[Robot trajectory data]
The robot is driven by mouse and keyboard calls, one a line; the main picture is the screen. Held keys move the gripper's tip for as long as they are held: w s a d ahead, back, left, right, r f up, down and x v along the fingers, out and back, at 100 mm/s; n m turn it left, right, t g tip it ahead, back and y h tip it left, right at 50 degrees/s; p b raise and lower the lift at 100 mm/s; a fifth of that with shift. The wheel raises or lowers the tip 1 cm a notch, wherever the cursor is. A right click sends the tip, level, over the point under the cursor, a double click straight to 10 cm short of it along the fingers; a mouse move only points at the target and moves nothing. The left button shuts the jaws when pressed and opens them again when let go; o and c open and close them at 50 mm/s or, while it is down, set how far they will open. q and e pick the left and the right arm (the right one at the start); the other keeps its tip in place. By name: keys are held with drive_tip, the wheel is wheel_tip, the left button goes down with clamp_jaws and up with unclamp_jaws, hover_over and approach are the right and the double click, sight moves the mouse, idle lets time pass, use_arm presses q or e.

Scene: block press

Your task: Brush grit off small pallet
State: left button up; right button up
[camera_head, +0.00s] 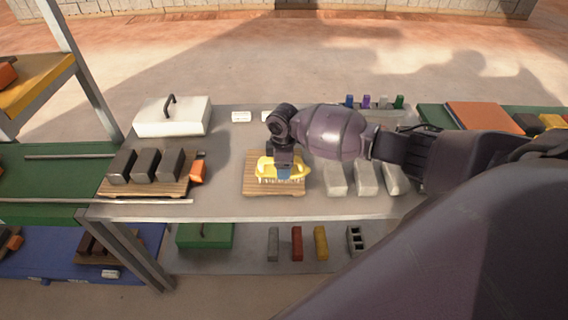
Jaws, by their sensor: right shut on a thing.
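The small wooden pallet (256,187) lies flat near the front middle of the grey table. My right gripper (284,172) is above the pallet, pointing down, and is shut on a yellow brush (264,168) with pale bristles. The bristles hang over the middle of the pallet; I cannot tell whether they touch the boards. Grit is too small to make out. My left gripper is not in view.
Left of the pallet, dark blocks stand on another wooden board (148,188) beside an orange piece (197,172). Pale blocks (335,178) stand close on the right. A white lidded box (172,117) is behind left. A lower shelf (222,259) holds several bricks.

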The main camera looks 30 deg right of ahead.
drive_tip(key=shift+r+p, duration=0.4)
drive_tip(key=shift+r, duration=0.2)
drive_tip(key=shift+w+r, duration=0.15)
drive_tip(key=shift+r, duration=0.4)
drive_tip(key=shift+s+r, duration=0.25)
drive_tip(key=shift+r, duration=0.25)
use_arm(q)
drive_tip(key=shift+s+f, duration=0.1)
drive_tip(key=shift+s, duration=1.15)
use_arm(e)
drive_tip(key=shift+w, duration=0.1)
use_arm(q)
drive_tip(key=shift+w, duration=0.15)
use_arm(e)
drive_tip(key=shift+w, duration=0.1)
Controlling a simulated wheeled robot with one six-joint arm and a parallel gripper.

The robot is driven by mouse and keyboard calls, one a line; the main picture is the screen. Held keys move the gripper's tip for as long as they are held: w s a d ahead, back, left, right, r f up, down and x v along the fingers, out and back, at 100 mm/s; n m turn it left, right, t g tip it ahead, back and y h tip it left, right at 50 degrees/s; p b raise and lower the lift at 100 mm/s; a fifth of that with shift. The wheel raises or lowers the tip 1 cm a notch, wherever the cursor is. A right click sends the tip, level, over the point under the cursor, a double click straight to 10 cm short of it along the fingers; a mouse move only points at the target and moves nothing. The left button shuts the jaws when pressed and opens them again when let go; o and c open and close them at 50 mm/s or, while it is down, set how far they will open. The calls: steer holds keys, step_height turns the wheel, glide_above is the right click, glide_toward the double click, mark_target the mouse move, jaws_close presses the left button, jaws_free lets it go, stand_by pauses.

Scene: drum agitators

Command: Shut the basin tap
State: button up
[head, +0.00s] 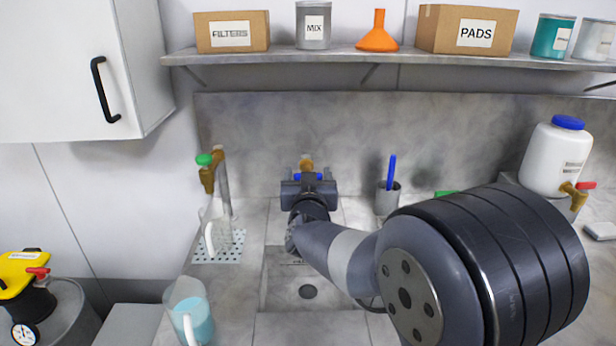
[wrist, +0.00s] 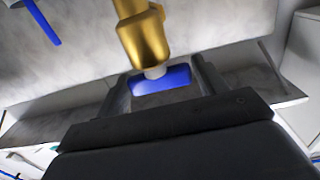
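The basin tap (head: 307,164) is brass and stands at the back of the sink, against the grey splashback. Its blue handle (wrist: 160,80) shows in the wrist view under the brass body (wrist: 145,38). My gripper (head: 308,178) is at the tap, over the back of the basin (head: 285,290). In the wrist view its two fingers (wrist: 161,88) stand apart, one on each side of the blue handle, with small gaps visible. My gripper hides most of the tap in the head view, including its outlet. I cannot see whether water runs.
A second brass tap with a green knob (head: 204,160) stands left, above a jug (head: 216,232). A jug of blue liquid (head: 190,312) is at the front left. A cup (head: 387,199) with a blue-handled tool stands right. A white drum (head: 556,158) is farther right. A shelf (head: 390,56) runs above.

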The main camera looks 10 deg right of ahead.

# DO THIS
All the lines above are to be reproduced exactly, except the pictures.

# OUTPUT FOR THIS TASK
The robot is driven by mouse and keyboard calls, one a line; the main picture is the screen. Held keys move the gripper's tip for as long as they are held: w s a d ahead, back, left, right, r f up, down and x v along the fingers, out and back, at 100 mm/s; n m turn it left, right, t g tip it ahead, back and y h tip it left, right at 50 degrees/s; p b raise and lower the lift at 100 mm/s; a fifth of that with shift. The wheel raises or lowers the tip 1 cm a notch, wherever the cursor is. A right click sends the tip, level, over the point under the cursor, a double click straight to 10 cm short of it along the fingers; a mouse move only points at the target and moves nothing. The left button shuts the jaws when pressed and opens them again when let go; o and c open and close them at 50 mm/s or, while it is down, set how far they will open. q and e pick the left and the right arm (the right one at the start); the other keeps its tip in place. By name: keys are held with drive_tip, the wheel is wheel_tip, the left button goes down with clamp_jaws and up with unclamp_jaws, hover_over and approach are the right and the double click, sight moves the mouse, idle lets time pass, use_arm presses q or e.

Scene: block press

Your task: Brush grit off small pallet
State: left button up; right button up
[camera_head, +0.00s] 
Jaws, by their sensor: right shut on a thing.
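The small wooden pallet (256,187) lies flat near the front middle of the grey table. My right gripper (284,172) is above the pallet, pointing down, and is shut on a yellow brush (264,168) with pale bristles. The bristles hang over the middle of the pallet; I cannot tell whether they touch the boards. Grit is too small to make out. My left gripper is not in view.
Left of the pallet, dark blocks stand on another wooden board (148,188) beside an orange piece (197,172). Pale blocks (335,178) stand close on the right. A white lidded box (172,117) is behind left. A lower shelf (222,259) holds several bricks.

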The main camera looks 30 deg right of ahead.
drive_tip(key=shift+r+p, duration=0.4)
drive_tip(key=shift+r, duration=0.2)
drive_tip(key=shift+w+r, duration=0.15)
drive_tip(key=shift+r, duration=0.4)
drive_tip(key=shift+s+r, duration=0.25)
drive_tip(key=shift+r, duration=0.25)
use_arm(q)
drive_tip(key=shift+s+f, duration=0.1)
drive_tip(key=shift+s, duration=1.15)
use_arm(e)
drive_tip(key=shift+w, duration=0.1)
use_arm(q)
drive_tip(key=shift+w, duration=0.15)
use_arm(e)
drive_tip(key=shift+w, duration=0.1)
Controlling a simulated wheeled robot with one six-joint arm and a parallel gripper.

The robot is driven by mouse and keyboard calls, one a line; the main picture is the screen. Held keys move the gripper's tip for as long as they are held: w s a d ahead, back, left, right, r f up, down and x v along the fingers, out and back, at 100 mm/s; n m turn it left, right, t g tip it ahead, back and y h tip it left, right at 50 degrees/s; p b raise and lower the lift at 100 mm/s; a fifth of that with shift. The wheel raises or lowers the tip 1 cm a notch, wherever the cursor is. A right click sends the tip, level, over the point under the cursor, a double click straight to 10 cm short of it along the fingers; a mouse move only points at the target and moves nothing. The left button shuts the jaws when pressed and opens them again when let go; o and c open and close them at 50 mm/s or, while it is down, set how far they will open. The calls: steer holds keys, step_height turns the wheel, glide_above is the right click, glide_toward the double click, mark_target the mouse move, jaws_close presses the left button, jaws_free lets it go, stand_by pauses.

Scene: drum agitators

Command: Shut the basin tap
State: button up
[head, +0.00s] 
[wrist, +0.00s] 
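The basin tap (head: 307,164) is brass and stands at the back of the sink, against the grey splashback. Its blue handle (wrist: 160,80) shows in the wrist view under the brass body (wrist: 145,38). My gripper (head: 308,178) is at the tap, over the back of the basin (head: 285,290). In the wrist view its two fingers (wrist: 161,88) stand apart, one on each side of the blue handle, with small gaps visible. My gripper hides most of the tap in the head view, including its outlet. I cannot see whether water runs.
A second brass tap with a green knob (head: 204,160) stands left, above a jug (head: 216,232). A jug of blue liquid (head: 190,312) is at the front left. A cup (head: 387,199) with a blue-handled tool stands right. A white drum (head: 556,158) is farther right. A shelf (head: 390,56) runs above.

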The main camera looks 10 deg right of ahead.

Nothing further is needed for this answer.